* [Instructions to follow] Will you transcribe the entries that follow, exactly and in full?

## begin Exercise materials

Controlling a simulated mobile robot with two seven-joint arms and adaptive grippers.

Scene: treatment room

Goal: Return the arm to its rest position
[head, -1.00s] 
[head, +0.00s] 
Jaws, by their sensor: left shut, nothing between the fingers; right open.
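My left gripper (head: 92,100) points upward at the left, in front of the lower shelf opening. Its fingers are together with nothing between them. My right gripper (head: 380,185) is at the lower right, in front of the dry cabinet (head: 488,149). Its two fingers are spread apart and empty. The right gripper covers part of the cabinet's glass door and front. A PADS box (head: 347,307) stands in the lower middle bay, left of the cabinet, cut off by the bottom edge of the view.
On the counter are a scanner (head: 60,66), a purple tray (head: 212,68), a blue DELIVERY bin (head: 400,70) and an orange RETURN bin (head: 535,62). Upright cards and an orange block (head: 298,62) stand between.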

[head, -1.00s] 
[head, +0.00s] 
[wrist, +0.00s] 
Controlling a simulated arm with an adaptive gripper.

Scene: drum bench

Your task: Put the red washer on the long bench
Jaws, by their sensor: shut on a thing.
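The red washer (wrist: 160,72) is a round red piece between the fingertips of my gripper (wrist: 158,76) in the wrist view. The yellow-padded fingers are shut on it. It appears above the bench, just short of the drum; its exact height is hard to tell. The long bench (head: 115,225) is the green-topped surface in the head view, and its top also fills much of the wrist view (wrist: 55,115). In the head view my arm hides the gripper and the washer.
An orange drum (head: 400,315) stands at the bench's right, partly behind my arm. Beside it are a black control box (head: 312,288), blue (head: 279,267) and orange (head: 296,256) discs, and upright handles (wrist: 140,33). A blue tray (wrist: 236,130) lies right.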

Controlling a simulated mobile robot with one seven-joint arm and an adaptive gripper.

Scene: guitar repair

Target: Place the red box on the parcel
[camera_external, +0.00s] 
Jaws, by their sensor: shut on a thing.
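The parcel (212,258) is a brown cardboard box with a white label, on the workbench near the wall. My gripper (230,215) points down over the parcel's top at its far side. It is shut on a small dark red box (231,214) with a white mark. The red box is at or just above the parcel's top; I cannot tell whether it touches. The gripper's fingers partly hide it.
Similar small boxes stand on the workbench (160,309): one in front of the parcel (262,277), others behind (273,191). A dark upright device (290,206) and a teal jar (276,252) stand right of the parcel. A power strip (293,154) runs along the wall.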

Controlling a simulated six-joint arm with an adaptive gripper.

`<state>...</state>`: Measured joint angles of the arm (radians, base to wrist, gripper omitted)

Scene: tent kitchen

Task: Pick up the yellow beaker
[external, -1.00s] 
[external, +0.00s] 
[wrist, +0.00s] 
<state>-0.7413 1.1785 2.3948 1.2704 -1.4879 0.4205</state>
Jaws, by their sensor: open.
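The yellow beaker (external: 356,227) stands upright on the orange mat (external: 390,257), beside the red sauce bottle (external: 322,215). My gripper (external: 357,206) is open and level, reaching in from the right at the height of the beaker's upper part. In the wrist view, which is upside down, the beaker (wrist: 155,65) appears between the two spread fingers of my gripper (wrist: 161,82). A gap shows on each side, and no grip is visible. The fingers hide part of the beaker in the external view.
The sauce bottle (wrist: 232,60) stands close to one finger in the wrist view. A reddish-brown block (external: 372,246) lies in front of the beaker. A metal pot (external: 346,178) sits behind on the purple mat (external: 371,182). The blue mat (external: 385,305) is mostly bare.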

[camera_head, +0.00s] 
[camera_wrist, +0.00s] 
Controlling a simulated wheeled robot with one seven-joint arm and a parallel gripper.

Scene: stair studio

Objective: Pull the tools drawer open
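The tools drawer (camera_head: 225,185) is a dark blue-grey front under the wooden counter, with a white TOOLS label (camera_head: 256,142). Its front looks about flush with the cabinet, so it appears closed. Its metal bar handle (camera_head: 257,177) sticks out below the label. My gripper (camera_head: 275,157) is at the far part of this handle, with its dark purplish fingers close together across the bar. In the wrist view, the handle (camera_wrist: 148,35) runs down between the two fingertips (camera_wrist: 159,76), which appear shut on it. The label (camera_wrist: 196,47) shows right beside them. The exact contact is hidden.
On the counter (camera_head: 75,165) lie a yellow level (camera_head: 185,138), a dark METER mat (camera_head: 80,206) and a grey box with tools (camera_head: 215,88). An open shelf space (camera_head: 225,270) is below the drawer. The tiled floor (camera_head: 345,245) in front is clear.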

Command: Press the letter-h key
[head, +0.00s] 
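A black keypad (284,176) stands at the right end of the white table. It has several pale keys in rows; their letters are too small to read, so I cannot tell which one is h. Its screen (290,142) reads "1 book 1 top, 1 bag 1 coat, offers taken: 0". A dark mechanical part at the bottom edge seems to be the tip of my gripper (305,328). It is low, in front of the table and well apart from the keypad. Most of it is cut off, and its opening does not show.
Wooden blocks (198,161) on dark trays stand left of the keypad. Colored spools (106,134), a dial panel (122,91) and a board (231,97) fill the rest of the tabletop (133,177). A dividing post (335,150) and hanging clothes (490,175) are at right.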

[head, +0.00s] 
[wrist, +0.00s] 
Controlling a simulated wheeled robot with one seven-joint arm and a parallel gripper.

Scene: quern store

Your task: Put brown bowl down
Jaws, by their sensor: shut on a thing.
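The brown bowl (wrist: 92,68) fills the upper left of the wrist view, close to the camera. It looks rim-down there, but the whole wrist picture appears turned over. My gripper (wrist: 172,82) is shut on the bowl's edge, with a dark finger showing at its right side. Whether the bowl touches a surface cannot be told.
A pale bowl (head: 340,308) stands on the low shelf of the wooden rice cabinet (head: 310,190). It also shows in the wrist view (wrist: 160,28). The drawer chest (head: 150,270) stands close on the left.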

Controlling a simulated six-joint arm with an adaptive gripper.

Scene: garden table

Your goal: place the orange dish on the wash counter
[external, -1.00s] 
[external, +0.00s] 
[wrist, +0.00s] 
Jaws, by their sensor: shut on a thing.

## end Exercise materials

* [The answer]
Controlling a simulated mobile robot with two seven-joint arms and adaptive grippers.

Scene: treatment room

Goal: Return the arm to its rest position
[head, -1.00s] 
[head, +0.00s] 
Jaws, by their sensor: left shut, nothing between the fingers; right open.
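My left gripper (head: 92,100) points upward at the left, in front of the lower shelf opening. Its fingers are together with nothing between them. My right gripper (head: 380,185) is at the lower right, in front of the dry cabinet (head: 488,149). Its two fingers are spread apart and empty. The right gripper covers part of the cabinet's glass door and front. A PADS box (head: 347,307) stands in the lower middle bay, left of the cabinet, cut off by the bottom edge of the view.
On the counter are a scanner (head: 60,66), a purple tray (head: 212,68), a blue DELIVERY bin (head: 400,70) and an orange RETURN bin (head: 535,62). Upright cards and an orange block (head: 298,62) stand between.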

[head, -1.00s] 
[head, +0.00s] 
[wrist, +0.00s] 
Controlling a simulated arm with an adaptive gripper.

Scene: drum bench

Your task: Put the red washer on the long bench
Jaws, by their sensor: shut on a thing.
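The red washer (wrist: 160,72) is a round red piece between the fingertips of my gripper (wrist: 158,76) in the wrist view. The yellow-padded fingers are shut on it. It appears above the bench, just short of the drum; its exact height is hard to tell. The long bench (head: 115,225) is the green-topped surface in the head view, and its top also fills much of the wrist view (wrist: 55,115). In the head view my arm hides the gripper and the washer.
An orange drum (head: 400,315) stands at the bench's right, partly behind my arm. Beside it are a black control box (head: 312,288), blue (head: 279,267) and orange (head: 296,256) discs, and upright handles (wrist: 140,33). A blue tray (wrist: 236,130) lies right.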

Controlling a simulated mobile robot with one seven-joint arm and an adaptive gripper.

Scene: guitar repair

Target: Place the red box on the parcel
[camera_external, +0.00s] 
Jaws, by their sensor: shut on a thing.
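The parcel (212,258) is a brown cardboard box with a white label, on the workbench near the wall. My gripper (230,215) points down over the parcel's top at its far side. It is shut on a small dark red box (231,214) with a white mark. The red box is at or just above the parcel's top; I cannot tell whether it touches. The gripper's fingers partly hide it.
Similar small boxes stand on the workbench (160,309): one in front of the parcel (262,277), others behind (273,191). A dark upright device (290,206) and a teal jar (276,252) stand right of the parcel. A power strip (293,154) runs along the wall.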

Controlling a simulated six-joint arm with an adaptive gripper.

`<state>...</state>`: Measured joint angles of the arm (radians, base to wrist, gripper omitted)

Scene: tent kitchen

Task: Pick up the yellow beaker
[external, -1.00s] 
[external, +0.00s] 
[wrist, +0.00s] 
<state>-0.7413 1.1785 2.3948 1.2704 -1.4879 0.4205</state>
Jaws, by their sensor: open.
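The yellow beaker (external: 356,227) stands upright on the orange mat (external: 390,257), beside the red sauce bottle (external: 322,215). My gripper (external: 357,206) is open and level, reaching in from the right at the height of the beaker's upper part. In the wrist view, which is upside down, the beaker (wrist: 155,65) appears between the two spread fingers of my gripper (wrist: 161,82). A gap shows on each side, and no grip is visible. The fingers hide part of the beaker in the external view.
The sauce bottle (wrist: 232,60) stands close to one finger in the wrist view. A reddish-brown block (external: 372,246) lies in front of the beaker. A metal pot (external: 346,178) sits behind on the purple mat (external: 371,182). The blue mat (external: 385,305) is mostly bare.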

[camera_head, +0.00s] 
[camera_wrist, +0.00s] 
Controlling a simulated wheeled robot with one seven-joint arm and a parallel gripper.

Scene: stair studio

Objective: Pull the tools drawer open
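The tools drawer (camera_head: 225,185) is a dark blue-grey front under the wooden counter, with a white TOOLS label (camera_head: 256,142). Its front looks about flush with the cabinet, so it appears closed. Its metal bar handle (camera_head: 257,177) sticks out below the label. My gripper (camera_head: 275,157) is at the far part of this handle, with its dark purplish fingers close together across the bar. In the wrist view, the handle (camera_wrist: 148,35) runs down between the two fingertips (camera_wrist: 159,76), which appear shut on it. The label (camera_wrist: 196,47) shows right beside them. The exact contact is hidden.
On the counter (camera_head: 75,165) lie a yellow level (camera_head: 185,138), a dark METER mat (camera_head: 80,206) and a grey box with tools (camera_head: 215,88). An open shelf space (camera_head: 225,270) is below the drawer. The tiled floor (camera_head: 345,245) in front is clear.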

Command: Press the letter-h key
[head, +0.00s] 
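A black keypad (284,176) stands at the right end of the white table. It has several pale keys in rows; their letters are too small to read, so I cannot tell which one is h. Its screen (290,142) reads "1 book 1 top, 1 bag 1 coat, offers taken: 0". A dark mechanical part at the bottom edge seems to be the tip of my gripper (305,328). It is low, in front of the table and well apart from the keypad. Most of it is cut off, and its opening does not show.
Wooden blocks (198,161) on dark trays stand left of the keypad. Colored spools (106,134), a dial panel (122,91) and a board (231,97) fill the rest of the tabletop (133,177). A dividing post (335,150) and hanging clothes (490,175) are at right.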

[head, +0.00s] 
[wrist, +0.00s] 
Controlling a simulated wheeled robot with one seven-joint arm and a parallel gripper.

Scene: quern store

Your task: Put brown bowl down
Jaws, by their sensor: shut on a thing.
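The brown bowl (wrist: 92,68) fills the upper left of the wrist view, close to the camera. It looks rim-down there, but the whole wrist picture appears turned over. My gripper (wrist: 172,82) is shut on the bowl's edge, with a dark finger showing at its right side. Whether the bowl touches a surface cannot be told.
A pale bowl (head: 340,308) stands on the low shelf of the wooden rice cabinet (head: 310,190). It also shows in the wrist view (wrist: 160,28). The drawer chest (head: 150,270) stands close on the left.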

Controlling a simulated six-joint arm with an adaptive gripper.

Scene: garden table

Your goal: place the orange dish on the wash counter
[external, -1.00s] 
[external, +0.00s] 
[wrist, +0.00s] 
Jaws, by their sensor: shut on a thing.

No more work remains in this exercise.